Meinel, der im HPI persönlich das Schul-Cloud-Projekt leitete, räumte ein, es sei eine enorme Herausforderung gewesen, das System mehr als ein Jahr vor der geplanten Fertigstellung in kürzester Zeit für eine deutlich größere Zahl von Nutzerinnen und Nutzern auszubauen. Das sei gelungen. Allerdings gab es zwischenzeitlich massive Probleme: Im Dezember war die Plattform tagelang kaum zu erreichen. In dieser Phase seien auch mehrfach Sicherheitslücken entdeckt worden, so Meinel, die allerdings schnell vom HPI wieder geschlossen worden seien.

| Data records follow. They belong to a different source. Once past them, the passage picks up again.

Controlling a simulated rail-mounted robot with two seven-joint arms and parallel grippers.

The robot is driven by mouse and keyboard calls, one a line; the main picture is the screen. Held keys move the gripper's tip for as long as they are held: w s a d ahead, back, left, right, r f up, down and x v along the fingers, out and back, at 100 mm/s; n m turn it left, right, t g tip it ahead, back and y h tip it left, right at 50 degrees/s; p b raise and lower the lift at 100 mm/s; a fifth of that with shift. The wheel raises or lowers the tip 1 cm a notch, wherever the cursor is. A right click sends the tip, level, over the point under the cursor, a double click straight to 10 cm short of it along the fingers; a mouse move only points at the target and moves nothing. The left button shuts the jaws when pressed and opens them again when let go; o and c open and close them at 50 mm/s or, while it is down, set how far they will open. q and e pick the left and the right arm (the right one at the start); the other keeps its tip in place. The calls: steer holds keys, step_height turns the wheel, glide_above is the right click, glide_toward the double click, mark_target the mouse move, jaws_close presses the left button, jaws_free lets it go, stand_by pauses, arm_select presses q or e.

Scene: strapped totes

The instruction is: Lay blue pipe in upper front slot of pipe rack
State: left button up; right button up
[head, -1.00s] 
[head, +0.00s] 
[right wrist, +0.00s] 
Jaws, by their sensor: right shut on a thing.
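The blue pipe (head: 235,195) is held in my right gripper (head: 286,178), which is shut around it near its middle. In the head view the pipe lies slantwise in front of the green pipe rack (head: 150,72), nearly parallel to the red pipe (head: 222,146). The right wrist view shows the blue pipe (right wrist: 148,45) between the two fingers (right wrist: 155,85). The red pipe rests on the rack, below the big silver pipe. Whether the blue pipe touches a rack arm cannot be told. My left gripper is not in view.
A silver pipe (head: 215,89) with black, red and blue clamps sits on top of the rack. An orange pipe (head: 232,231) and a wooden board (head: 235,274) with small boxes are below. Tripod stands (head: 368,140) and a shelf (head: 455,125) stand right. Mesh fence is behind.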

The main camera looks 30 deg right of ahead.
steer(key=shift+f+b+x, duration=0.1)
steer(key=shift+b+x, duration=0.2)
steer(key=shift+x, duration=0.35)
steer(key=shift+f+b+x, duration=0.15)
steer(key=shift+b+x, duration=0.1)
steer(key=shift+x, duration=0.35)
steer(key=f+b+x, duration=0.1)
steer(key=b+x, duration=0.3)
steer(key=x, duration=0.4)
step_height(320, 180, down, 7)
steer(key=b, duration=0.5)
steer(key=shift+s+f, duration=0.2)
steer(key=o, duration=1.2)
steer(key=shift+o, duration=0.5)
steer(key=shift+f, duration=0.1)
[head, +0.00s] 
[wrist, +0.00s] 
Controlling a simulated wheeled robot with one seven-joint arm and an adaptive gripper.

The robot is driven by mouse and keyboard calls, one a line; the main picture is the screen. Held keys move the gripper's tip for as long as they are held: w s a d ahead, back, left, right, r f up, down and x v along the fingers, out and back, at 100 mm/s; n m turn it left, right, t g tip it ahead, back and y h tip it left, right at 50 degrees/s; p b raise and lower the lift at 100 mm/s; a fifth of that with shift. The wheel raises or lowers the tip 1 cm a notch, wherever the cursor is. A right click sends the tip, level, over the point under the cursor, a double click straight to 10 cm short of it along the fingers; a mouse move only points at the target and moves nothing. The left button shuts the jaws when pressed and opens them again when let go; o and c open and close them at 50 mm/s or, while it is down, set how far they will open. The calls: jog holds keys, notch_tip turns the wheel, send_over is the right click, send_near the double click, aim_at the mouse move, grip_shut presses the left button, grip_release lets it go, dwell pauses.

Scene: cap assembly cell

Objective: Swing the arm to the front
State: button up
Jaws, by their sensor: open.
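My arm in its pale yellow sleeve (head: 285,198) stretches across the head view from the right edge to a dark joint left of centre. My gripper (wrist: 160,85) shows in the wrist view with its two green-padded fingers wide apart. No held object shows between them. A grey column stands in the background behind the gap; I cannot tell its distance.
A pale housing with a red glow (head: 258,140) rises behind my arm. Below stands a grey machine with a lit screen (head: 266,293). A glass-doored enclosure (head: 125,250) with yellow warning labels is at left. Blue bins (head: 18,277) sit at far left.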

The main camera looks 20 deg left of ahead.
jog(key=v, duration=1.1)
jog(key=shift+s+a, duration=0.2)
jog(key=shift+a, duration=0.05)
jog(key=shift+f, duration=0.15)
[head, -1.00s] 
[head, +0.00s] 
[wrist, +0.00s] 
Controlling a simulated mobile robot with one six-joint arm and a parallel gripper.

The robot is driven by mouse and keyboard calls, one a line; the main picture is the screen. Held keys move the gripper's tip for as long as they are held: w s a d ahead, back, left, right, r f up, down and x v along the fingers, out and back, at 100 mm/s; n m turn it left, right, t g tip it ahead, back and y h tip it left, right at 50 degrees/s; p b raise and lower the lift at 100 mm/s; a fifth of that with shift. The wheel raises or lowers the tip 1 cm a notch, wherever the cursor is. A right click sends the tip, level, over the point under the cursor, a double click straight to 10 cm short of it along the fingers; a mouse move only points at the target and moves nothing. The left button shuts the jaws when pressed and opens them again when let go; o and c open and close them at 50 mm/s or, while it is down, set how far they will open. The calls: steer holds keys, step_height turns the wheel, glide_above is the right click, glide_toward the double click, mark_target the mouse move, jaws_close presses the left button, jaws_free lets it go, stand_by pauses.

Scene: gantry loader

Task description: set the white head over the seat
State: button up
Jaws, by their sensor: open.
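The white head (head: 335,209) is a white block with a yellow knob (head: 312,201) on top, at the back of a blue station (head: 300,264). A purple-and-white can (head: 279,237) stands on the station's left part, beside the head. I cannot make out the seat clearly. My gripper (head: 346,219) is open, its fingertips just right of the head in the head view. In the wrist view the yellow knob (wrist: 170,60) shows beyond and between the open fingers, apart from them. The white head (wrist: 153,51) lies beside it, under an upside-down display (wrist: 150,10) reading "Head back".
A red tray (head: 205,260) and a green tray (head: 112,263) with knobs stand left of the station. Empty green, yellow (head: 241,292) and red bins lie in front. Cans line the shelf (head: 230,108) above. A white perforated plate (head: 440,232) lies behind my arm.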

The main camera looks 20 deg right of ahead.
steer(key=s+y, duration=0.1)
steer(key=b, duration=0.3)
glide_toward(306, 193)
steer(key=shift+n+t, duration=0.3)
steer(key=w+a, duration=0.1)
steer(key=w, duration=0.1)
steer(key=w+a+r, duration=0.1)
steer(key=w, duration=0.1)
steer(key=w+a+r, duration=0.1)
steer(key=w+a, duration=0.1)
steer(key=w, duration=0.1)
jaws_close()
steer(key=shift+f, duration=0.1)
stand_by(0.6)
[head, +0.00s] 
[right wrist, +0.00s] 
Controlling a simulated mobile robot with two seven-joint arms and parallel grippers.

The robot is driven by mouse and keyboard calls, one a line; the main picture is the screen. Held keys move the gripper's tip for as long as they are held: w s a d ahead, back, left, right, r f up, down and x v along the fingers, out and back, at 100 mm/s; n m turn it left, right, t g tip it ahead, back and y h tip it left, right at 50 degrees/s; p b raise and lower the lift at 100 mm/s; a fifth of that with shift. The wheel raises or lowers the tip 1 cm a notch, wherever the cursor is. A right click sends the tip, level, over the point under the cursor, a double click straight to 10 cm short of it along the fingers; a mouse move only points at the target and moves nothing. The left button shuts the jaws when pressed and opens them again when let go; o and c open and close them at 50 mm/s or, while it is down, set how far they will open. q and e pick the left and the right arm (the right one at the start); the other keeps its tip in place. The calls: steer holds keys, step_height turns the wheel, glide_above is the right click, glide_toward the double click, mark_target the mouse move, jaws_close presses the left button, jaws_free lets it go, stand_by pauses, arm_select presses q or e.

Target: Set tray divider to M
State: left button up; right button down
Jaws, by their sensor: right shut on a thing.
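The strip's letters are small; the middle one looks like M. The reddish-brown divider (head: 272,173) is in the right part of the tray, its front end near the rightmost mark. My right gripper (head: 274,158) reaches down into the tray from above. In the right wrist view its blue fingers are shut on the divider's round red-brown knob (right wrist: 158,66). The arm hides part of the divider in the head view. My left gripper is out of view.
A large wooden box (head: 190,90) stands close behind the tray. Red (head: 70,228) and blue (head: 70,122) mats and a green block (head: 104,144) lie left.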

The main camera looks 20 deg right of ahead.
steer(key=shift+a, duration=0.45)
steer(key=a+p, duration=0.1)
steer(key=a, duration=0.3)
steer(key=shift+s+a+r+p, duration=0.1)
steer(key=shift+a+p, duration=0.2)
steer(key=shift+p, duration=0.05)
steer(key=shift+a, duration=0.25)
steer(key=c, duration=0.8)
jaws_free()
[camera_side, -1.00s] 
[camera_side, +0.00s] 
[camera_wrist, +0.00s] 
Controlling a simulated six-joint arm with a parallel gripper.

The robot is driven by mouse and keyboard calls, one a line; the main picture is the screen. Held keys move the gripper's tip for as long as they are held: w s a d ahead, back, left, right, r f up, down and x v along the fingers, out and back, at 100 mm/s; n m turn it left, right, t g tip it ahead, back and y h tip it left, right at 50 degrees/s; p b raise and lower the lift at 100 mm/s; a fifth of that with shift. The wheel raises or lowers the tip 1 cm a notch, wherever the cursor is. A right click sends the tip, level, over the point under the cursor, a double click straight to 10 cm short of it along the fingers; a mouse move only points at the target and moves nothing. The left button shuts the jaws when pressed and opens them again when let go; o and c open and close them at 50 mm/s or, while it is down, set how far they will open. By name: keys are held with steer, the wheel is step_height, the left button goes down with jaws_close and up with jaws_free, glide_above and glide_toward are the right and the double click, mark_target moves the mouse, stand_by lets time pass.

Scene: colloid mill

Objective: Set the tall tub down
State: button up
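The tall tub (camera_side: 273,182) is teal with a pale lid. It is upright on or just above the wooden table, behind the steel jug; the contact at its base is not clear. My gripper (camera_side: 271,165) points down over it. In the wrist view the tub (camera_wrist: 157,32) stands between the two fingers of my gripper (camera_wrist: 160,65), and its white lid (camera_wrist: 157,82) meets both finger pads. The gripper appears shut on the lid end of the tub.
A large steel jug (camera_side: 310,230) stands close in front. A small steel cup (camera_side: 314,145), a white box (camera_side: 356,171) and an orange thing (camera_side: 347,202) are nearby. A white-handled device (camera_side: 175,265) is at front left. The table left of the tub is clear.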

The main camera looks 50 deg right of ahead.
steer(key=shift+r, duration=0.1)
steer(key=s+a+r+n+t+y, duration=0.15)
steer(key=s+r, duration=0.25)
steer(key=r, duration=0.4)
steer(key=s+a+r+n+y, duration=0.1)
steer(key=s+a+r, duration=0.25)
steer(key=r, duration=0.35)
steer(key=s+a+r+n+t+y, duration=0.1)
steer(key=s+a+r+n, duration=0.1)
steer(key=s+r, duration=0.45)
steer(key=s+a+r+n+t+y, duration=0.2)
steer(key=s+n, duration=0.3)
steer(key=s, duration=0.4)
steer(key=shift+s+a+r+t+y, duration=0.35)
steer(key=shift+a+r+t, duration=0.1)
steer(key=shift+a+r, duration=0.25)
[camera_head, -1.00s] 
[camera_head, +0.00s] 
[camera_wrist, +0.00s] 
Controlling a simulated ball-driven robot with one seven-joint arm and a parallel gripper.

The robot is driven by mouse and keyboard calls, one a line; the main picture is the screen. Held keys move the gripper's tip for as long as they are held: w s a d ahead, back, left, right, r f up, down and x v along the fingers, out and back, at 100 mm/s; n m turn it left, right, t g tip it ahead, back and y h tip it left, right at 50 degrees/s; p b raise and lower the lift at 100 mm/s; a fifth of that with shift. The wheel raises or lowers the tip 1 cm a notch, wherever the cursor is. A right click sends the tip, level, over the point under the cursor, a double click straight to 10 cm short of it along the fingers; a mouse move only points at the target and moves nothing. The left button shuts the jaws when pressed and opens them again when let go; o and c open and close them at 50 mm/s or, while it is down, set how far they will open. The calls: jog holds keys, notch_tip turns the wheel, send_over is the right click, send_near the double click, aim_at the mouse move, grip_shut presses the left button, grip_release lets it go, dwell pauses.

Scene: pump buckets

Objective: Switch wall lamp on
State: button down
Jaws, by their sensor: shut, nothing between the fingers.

Hacker hatte Einblick in bewertete Tests und Übungsblätter sowie in Klassenlisten mit Kontaktdaten und Videos von Schülern

So waren vertrauliche Inhalte aus dem Cloud-System aufgrund eines Datenlecks online abrufbar, wie das IT-Fachmagazin c’t Ende Februar berichtete. Durch eine Schwachstelle im System sei es einem Hinweisgeber gelungen, sich in die Thüringer Instanz der Plattform einzuloggen. Der Unbekannte soll sich dem Bericht zufolge Einblick in handschriftlich bewertete Tests und Übungsblätter verschafft sowie in Klassenlisten mit Kontaktdaten und Videos von Schülern gehabt haben. Außerdem sollen Listen mit Namen und IDs von Lehrern einsehbar gewesen sein, ebenso wie Informationen über Server-Auslastung. Letzteres sei für Angreifer interessant, die versuchen, Plattformen über massenhafte Anfragen, sogenannte DDoS-Attacken, zum Erliegen zu bringen.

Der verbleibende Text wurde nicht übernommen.